Recorded data:
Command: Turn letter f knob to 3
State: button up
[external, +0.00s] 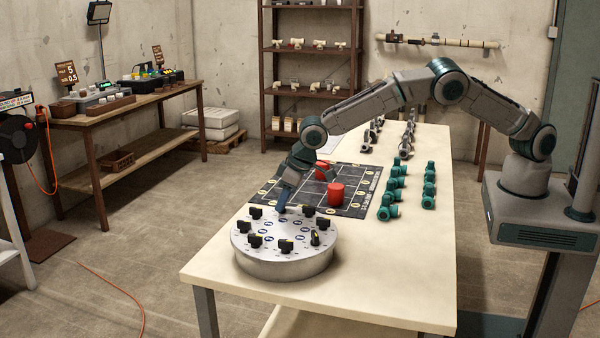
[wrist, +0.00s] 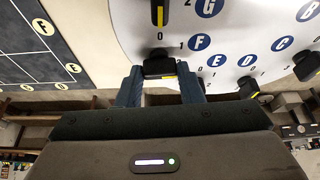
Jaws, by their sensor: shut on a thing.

Requirement:
Output the lines above in full and exactly as given, omitting any pictures.

Full output:
Command: Turn letter f knob to 3
State: button up
[external, +0.00s] 
[wrist, +0.00s] 
Jaws, by their sensor: shut on a thing.

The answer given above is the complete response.